What to work on
Both end lines count: copy exactly from the line that contains "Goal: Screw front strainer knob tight" to the line that contains "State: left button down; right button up", and only those lines.

++++ Supplied information ++++

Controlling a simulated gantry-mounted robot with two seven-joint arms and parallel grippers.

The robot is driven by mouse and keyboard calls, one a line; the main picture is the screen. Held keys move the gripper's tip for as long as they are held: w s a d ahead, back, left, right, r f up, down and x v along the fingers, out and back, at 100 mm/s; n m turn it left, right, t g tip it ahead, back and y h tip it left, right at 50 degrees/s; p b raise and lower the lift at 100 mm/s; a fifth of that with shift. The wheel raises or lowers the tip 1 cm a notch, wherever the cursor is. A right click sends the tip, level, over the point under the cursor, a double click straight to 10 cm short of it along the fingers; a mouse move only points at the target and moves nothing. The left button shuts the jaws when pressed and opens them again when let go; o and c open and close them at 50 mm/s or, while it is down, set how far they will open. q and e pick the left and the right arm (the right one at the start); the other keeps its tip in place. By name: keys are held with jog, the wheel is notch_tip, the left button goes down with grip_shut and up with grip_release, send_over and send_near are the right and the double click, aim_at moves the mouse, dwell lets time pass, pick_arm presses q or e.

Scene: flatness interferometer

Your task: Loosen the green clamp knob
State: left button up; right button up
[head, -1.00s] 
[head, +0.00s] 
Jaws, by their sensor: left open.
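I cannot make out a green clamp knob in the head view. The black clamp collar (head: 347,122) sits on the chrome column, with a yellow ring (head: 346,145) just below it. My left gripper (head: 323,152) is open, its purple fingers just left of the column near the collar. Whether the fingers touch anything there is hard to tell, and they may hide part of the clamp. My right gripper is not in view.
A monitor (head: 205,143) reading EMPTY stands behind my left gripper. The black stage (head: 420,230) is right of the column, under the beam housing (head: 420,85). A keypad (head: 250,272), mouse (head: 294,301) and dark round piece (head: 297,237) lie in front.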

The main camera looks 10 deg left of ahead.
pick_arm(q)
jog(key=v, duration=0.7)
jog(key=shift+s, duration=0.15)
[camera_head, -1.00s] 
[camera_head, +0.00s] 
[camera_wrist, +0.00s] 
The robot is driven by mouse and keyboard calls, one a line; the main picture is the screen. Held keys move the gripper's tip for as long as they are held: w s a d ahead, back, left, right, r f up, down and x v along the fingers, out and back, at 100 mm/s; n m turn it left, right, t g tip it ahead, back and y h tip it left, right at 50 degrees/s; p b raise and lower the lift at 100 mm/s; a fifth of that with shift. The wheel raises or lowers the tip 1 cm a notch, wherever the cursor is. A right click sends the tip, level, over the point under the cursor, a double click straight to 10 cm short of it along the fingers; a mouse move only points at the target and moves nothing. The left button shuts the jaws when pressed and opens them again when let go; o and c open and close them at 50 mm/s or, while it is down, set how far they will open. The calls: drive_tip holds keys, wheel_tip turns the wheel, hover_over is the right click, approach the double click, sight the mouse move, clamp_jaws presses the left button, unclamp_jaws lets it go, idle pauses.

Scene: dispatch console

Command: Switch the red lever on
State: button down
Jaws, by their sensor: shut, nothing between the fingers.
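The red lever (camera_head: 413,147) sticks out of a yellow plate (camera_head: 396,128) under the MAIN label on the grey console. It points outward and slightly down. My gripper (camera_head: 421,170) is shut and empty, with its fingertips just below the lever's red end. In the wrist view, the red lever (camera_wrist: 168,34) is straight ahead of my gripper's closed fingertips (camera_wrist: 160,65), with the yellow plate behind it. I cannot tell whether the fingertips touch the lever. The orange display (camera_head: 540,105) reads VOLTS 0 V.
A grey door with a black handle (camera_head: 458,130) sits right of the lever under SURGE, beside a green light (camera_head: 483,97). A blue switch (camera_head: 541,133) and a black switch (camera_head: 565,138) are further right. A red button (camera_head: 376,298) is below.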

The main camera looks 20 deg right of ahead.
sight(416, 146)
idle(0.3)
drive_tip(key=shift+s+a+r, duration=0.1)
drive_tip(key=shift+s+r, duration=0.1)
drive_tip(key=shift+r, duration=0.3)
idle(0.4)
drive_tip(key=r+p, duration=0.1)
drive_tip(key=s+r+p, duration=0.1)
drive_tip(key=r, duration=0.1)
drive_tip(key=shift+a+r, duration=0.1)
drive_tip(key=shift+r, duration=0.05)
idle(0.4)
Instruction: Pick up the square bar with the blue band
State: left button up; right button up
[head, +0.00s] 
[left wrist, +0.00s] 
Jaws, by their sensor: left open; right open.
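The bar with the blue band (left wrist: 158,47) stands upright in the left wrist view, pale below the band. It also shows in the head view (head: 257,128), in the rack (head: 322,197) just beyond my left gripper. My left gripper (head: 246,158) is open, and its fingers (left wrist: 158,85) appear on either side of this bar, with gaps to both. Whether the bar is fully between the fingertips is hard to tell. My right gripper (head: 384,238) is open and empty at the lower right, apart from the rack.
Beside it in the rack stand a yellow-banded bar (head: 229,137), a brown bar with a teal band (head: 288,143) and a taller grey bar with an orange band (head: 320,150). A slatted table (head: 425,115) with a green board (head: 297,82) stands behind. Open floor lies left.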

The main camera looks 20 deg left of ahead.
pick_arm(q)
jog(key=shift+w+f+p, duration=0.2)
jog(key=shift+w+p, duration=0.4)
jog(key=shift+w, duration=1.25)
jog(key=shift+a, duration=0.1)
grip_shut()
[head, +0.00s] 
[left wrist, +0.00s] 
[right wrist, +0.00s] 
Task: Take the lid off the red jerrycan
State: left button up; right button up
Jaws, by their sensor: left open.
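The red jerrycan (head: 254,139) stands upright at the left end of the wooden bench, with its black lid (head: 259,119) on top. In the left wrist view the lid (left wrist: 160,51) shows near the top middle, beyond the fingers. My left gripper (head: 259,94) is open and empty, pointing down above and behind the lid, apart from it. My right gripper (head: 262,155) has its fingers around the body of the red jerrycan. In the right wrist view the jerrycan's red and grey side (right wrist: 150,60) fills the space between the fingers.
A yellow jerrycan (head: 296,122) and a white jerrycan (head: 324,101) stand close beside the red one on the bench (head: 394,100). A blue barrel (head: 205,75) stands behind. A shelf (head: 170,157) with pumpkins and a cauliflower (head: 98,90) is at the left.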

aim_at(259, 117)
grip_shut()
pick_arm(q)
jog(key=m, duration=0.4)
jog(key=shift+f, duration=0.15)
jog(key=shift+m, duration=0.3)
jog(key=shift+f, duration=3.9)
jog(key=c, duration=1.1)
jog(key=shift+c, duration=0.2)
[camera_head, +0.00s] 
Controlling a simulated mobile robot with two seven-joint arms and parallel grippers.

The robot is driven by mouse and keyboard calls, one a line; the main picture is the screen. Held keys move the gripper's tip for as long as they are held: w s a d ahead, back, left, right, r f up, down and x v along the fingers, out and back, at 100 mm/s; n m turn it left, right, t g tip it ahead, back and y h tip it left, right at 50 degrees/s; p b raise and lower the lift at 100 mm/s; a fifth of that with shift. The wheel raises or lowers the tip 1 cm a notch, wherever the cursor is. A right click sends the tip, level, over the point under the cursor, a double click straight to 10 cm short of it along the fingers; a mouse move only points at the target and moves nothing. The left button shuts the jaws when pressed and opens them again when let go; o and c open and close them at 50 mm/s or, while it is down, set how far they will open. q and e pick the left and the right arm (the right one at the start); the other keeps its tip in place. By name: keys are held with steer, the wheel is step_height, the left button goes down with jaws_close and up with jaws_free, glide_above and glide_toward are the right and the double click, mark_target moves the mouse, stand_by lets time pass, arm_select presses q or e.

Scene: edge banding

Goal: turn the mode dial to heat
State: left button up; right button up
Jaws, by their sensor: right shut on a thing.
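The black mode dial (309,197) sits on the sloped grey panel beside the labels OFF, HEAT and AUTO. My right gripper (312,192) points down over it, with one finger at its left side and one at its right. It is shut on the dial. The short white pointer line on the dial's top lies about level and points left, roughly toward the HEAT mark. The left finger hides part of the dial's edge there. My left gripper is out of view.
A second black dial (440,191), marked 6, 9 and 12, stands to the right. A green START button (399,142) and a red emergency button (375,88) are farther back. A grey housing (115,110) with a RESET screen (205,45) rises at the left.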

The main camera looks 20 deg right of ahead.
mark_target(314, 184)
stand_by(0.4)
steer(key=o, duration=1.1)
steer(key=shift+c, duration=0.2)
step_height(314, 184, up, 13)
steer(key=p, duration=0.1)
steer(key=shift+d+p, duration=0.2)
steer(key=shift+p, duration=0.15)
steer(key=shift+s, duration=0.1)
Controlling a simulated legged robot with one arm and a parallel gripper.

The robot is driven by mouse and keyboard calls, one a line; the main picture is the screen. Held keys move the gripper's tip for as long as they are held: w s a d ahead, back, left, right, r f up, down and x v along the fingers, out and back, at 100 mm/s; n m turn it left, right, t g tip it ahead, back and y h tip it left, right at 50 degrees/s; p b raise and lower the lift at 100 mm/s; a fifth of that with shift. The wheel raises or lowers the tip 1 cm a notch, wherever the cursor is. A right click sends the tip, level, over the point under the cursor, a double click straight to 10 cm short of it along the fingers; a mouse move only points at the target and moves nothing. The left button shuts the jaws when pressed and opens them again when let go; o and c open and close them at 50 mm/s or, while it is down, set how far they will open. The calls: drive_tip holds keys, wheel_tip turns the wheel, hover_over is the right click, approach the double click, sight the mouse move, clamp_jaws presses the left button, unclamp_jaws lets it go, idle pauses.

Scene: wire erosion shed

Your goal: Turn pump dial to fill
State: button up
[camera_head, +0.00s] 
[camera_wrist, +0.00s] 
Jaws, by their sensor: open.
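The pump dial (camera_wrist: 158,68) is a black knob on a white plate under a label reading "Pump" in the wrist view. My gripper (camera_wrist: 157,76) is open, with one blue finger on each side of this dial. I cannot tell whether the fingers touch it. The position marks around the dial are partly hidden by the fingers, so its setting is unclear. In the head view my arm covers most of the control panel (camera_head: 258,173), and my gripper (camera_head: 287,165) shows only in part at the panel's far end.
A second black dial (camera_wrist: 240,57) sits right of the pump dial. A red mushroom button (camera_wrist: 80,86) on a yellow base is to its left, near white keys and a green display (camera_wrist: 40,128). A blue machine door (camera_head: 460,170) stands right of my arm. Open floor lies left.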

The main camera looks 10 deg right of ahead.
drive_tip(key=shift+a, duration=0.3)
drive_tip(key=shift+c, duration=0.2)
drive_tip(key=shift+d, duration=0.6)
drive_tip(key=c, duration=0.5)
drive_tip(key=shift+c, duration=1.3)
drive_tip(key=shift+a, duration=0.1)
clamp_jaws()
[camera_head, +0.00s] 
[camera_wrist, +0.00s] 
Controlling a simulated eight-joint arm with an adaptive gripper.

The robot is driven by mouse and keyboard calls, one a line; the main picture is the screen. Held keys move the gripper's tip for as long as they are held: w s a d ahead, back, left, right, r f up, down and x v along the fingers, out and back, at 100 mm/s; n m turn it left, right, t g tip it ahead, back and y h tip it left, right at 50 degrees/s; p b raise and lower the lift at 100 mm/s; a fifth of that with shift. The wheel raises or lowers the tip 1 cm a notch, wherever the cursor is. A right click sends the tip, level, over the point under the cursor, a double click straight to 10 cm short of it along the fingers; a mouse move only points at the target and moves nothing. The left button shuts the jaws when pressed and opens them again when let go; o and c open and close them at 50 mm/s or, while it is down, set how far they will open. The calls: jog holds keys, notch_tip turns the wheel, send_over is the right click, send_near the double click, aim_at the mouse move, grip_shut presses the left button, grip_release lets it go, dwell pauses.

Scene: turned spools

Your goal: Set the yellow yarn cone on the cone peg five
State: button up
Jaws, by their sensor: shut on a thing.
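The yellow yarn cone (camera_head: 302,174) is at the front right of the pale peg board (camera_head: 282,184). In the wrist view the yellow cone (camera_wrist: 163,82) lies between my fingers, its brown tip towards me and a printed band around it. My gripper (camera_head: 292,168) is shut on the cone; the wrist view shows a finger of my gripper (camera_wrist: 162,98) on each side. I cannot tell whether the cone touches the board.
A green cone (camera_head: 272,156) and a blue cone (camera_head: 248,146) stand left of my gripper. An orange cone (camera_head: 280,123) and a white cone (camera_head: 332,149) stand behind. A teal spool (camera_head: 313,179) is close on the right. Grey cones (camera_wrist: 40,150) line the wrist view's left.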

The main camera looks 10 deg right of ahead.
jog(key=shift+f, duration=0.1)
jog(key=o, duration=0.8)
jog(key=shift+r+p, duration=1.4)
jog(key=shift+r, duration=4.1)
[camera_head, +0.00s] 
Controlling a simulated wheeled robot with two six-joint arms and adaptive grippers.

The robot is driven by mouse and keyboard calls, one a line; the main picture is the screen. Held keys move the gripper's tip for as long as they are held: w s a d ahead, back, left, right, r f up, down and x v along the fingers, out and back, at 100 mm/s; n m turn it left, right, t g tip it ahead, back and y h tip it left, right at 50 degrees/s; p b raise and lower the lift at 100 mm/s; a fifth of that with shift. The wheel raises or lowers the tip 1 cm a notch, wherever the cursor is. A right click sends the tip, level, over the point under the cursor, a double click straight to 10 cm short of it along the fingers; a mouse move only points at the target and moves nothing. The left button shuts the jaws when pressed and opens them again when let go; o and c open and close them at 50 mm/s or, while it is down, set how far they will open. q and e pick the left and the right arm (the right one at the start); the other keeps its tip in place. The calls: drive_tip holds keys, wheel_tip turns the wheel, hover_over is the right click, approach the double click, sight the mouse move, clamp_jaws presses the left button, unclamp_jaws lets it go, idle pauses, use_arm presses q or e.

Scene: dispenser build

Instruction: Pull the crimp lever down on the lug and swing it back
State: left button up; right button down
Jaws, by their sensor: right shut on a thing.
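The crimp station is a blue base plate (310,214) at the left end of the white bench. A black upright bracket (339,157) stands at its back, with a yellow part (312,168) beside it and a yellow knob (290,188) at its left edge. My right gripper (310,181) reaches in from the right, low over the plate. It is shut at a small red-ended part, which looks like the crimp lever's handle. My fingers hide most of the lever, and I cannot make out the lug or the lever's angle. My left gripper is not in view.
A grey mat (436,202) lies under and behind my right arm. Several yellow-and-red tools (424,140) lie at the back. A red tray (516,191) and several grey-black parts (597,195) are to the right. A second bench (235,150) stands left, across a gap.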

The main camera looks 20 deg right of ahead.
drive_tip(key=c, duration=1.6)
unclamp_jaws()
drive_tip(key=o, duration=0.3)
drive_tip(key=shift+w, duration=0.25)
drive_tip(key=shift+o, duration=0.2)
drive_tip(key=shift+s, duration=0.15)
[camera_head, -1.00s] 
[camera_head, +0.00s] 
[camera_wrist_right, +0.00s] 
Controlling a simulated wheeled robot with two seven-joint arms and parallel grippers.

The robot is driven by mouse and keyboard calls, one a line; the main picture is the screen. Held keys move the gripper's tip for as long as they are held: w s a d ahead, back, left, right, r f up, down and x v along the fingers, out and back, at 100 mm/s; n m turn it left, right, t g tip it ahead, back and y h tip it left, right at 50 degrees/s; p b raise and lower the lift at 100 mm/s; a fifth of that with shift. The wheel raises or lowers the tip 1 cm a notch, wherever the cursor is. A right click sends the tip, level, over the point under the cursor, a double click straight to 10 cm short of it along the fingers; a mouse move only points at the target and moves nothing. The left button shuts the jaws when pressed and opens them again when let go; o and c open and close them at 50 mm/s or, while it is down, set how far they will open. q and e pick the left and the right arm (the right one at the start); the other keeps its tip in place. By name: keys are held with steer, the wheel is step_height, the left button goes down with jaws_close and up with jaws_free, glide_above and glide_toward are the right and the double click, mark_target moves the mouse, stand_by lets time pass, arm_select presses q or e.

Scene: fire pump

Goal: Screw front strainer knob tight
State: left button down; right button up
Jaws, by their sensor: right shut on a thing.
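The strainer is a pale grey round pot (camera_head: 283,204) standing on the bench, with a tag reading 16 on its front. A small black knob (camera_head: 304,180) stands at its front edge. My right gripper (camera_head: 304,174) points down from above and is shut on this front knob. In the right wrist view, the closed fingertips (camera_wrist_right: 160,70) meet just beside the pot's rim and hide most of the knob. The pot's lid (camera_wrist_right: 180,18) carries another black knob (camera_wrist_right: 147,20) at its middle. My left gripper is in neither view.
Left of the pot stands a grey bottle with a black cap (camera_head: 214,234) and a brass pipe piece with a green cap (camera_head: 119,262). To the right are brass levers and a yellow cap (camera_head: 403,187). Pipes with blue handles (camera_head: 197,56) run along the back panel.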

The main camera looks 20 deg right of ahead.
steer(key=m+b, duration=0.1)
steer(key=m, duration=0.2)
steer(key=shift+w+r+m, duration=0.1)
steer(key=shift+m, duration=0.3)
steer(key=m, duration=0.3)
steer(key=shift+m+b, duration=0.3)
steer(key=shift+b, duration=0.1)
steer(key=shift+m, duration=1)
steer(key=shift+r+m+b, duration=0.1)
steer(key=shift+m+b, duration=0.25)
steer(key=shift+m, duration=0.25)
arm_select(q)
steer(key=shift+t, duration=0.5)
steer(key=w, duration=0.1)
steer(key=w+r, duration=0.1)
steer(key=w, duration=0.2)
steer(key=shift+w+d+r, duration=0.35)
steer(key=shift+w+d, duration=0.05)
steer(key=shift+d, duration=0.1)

++++

Full answer
Goal: Screw front strainer knob tight
State: left button down; right button up

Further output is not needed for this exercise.